Ao entrar na cidade de Ouro Fino, o pedal esquerdo quebrou. Por sorte eu estava no final de uma pequena subida, a baixa velocidade. Se a quebra do pedal acontecesse quando eu estivesse correndo bastante, isso poderia ter causado um sério acidente. Parei na estátua do Menino da Porteira, para tirar fotos. A cidade de Ouro Fino ficou famosa em todo o Brasil, graças a música “O Menino da Porteira”, que foi gravada pelo cantor Sérgio Reis, em meados dos anos setenta. Um dos compositores dessa música possuía um sítio nos arredores da cidade, e talvez por isso tenha citado a cidade na música. A estátua é bonita, tem dez metros de altura e ao lado tem uma placa de bronze com a letra da música e embaixo a mão do Sérgio Reis moldada no gesso.

Quando deixei a estátua para trás e entrei na cidade, já estava escuro. Segui empurrando a bike com o pneu totalmente murcho, até chegar numa pousada bem no centro da cidade. A pousada era legal, mas estranhei pedirem o pagamento adiantado. Era a primeira vez que isso acontecia. Fui para o banho e ao sair vi que minhas pernas a cada dia tinham mais marcas de arranhões e de picadas de insetos. Estavam ficando feias com tantas marcas. Logo saí e dei uma volta pela cidade, que é bastante antiga, com muita história e que possui construções antigas e conservadas. Jantei em um restaurante simples, antigo e simpático. A comida era boa demais e acabei exagerando. Depois dei mais uma volta pelo centro, para fazer a digestão. Voltei para a pousada e fui direto para a cama. Mal deitei e começou a chover. Com o barulho da chuva foi ainda mais gostoso dormir.

Estrada poeirenta.

Capela onde esqueci minhas luvas.

Bela paisagem.

Mais uma igrejinha perdida.

Longa estrada…

Capelinha ao lado da estrada.

Região de serra.

No fundo do vale, a pequena cidade de Barra.

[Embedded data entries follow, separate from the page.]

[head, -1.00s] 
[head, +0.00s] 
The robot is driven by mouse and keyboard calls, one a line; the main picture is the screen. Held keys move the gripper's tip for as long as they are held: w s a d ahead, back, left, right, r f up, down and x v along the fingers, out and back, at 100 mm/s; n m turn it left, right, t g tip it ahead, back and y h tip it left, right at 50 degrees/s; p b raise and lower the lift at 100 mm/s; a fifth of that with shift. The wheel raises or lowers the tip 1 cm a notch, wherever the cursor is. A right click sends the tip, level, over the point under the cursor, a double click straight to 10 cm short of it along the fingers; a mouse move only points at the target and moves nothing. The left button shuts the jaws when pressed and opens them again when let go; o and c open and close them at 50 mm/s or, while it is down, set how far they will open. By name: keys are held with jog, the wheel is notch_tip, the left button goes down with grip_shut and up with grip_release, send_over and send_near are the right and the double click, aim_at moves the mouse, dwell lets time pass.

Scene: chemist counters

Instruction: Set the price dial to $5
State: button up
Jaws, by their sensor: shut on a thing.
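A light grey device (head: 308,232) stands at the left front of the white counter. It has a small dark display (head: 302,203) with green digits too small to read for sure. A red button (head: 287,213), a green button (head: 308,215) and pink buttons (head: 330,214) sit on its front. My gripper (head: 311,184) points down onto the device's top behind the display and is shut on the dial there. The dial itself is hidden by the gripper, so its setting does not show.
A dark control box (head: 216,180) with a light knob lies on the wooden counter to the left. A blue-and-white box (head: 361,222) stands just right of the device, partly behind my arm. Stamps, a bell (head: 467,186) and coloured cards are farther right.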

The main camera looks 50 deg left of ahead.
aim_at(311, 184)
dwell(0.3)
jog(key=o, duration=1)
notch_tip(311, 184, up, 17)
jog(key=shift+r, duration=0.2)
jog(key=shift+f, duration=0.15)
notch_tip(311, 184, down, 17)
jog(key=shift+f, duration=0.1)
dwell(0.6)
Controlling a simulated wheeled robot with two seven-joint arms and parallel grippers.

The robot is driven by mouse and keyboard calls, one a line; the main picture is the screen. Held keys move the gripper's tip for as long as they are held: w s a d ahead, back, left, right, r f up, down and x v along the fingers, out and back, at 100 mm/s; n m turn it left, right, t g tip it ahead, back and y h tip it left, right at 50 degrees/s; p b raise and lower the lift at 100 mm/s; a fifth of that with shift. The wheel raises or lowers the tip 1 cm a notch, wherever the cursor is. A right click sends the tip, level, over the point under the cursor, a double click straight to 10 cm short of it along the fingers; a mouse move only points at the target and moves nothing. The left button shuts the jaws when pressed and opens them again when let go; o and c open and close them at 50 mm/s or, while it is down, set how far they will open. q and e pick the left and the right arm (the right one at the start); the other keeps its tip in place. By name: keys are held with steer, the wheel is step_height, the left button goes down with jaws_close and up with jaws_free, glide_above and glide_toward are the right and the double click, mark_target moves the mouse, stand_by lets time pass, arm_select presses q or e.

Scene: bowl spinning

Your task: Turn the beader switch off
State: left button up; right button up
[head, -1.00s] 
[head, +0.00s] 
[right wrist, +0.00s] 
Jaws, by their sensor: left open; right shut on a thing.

Vaca prenha no meio da estrada.

Mata burro sobre o rio.

Igreja de Barra.

Minha paisagem favorita.

Lugar bucólico.

Barro na subida.

Atravessando o pequeno riacho.

Antiga casa de fazenda.

Uma das muitas paradas para encher o pneu furado.

Em frente a estátua do Menino da Porteira. Ouro Fino – MG

Caminho da Fé (7º dia)

“Peregrinar é rezar com os pés.” 

(Autor Desconhecido) 

Acordei 8h30min, olhei pela janela e vi que o sol brilhava forte, mas mesmo assim fazia um friozinho. Da janela dava para ver um pouco distante a pequena São Roque da Fartura na encosta de uma morro, uma paisagem bonita. Estava todo dolorido do esforço do dia anterior e o jeito foi tomar um remédio para dor. Arrumei minhas coisas, tomei café na cozinha da Dona Cida e logo peguei a estrada, pois queria aproveitar o dia de sol e tentar chegar até a cidade de Andradas, já em território mineiro. Ou seja, pretendia fazer pouco mais de cinqüenta quilômetros naquele dia, então não podia perder tempo. Antes de partir confirmei com Dona Cida sobre a informação de que deveria seguir pela estrada asfaltada e não pela estrada de terra por onde passa o Caminho da Fé. Diante da resposta de que deveria seguir pela estrada asfaltada, despedi-me e parti. Até então não tinha usado capacete para pedalar. Em razão da chuva dos primeiros dias, tinha achado melhor não utilizar luvas e capacete, pois seriam mais coisas para molhar. No dia anterior, com sol, tinha usado luvas. Agora que passaria por trechos perigosos, era melhor usar equipamento completo, por segurança.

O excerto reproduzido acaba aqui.